There several other countries of the former Soviet Union large Russian speaking populations which like Crimea Vladimir Putin use the threat of harm against those people as a reason to annex them into Russia.
Eastern Ukraine
The most immediate, alarming question is whether Putin has sights on pushing into the tinderbox of eastern Ukraine — heavy with the ethnic Russians he claims to be protecting and industrially vital to the Ukrainian economy.
Russia has said that it has no designs on the Ukrainian mainland. But it has put 20,000 troops, heavy armor and aircraft on the Ukrainian border, raising serious concerns at the Pentagon, U.S. officials said Thursday. One Pentagon official told NBC News: “It’s like they’re on a hair trigger.”
Moldova and Kazakhstan
Russia experts say these are the next two countries to watch. Neither is part of NATO, which guarantees that it will defend against an attack on any of its member states.
Moldova, a sliver of 3.6 million people between Ukraine and Romania, has a rebellious region of Russian speakers called Transnistria that considers itself independent but is not recognized by the rest of the world.
Russia already has a small contingent of so-called peacekeepers there, looking after old Soviet weaponry. The president of Moldova warned Russia this week not to try anything.
“The Moldovan government has tremendous concern right now about what the situation in Ukraine is going to mean for them,” said James Goldgeier, dean of the School of International Service and American University.
Kazakhstan, which sits between Russia and China, has a large percentage of ethnic Russians — roughly a quarter.

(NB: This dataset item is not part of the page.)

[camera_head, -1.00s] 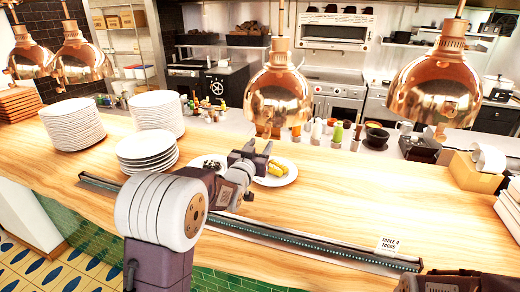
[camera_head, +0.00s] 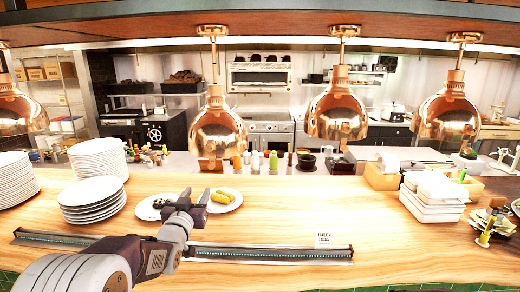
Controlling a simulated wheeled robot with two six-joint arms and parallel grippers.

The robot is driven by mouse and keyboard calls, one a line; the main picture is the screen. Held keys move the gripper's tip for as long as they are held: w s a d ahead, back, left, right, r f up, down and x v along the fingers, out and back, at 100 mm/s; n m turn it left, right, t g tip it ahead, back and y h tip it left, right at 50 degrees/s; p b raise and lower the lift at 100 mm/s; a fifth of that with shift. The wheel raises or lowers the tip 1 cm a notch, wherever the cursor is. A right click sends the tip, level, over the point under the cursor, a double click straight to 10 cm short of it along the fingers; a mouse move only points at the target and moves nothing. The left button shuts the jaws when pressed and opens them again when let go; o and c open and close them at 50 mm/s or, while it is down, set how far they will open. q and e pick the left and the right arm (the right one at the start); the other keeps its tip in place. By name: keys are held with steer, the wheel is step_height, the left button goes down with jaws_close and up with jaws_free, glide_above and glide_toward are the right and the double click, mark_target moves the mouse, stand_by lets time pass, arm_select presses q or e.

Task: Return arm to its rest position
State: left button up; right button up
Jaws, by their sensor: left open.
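My left arm comes in from the bottom left over the wooden counter (camera_head: 400,258). My left gripper (camera_head: 183,197) is open, with nothing visible between its fingers. In the picture it overlaps the area between two small plates of food. One plate (camera_head: 233,205) holds yellow food (camera_head: 222,197). The other plate (camera_head: 145,212) holds dark food (camera_head: 160,203) and is partly hidden by the gripper. I cannot tell how high the gripper is above the counter. My right gripper is not in view.
Plate stacks (camera_head: 92,200) stand at the left. Copper lamps (camera_head: 337,112) hang above the counter. A dark rail (camera_head: 270,253) runs along the front, with a table card (camera_head: 323,240) by it. White trays (camera_head: 432,210) stand at the right. The middle right of the counter is clear.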

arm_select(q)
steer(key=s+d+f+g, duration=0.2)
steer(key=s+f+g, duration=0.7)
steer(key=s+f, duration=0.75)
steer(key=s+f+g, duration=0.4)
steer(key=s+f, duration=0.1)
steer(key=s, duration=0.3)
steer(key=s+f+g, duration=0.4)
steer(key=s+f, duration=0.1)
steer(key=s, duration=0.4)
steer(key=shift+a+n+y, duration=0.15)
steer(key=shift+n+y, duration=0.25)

The president there, Nursultan Nazarbayev, is a strong advocate of Kazakh sovereignty but has “played both sides of it,” Pomeranz said. Last week he told Putin over the phone that he understood Putin’s logic in Ukraine.
As Kazakhstan has strengthened its national identity in the two decades since the collapse of the Soviet Union, some ethnic Russians have come to feel that their status and their role in the country’s affairs have been diminished.
The Baltics
Lithuania, Latvia and Estonia are all members of NATO, and are sufficiently anxious about Russia that Vice President Joe Biden made a trip to Lithuania this week to reassure leaders there. The defense minister of France is headed to the region on Friday to talk about ways to boost their security.
Russia made waves on Wednesday when an official expressed concern for the large minority of ethnic Russians in Estonia, the same justification it gave for invading Crimea.
Biden told the president of Estonia that the U.S. may conduct military training exercises in the region. The United States has already added fighter jets to patrol the skies over the Baltics.
Putin has made clear, and signaled again in a defiant speech on Tuesday, that he is deeply irritated by NATO’s expansion to the east. By menacing the Baltic states, he may think he can sow doubt about “whether their membership is worth what they think it is,” Goldgeier said.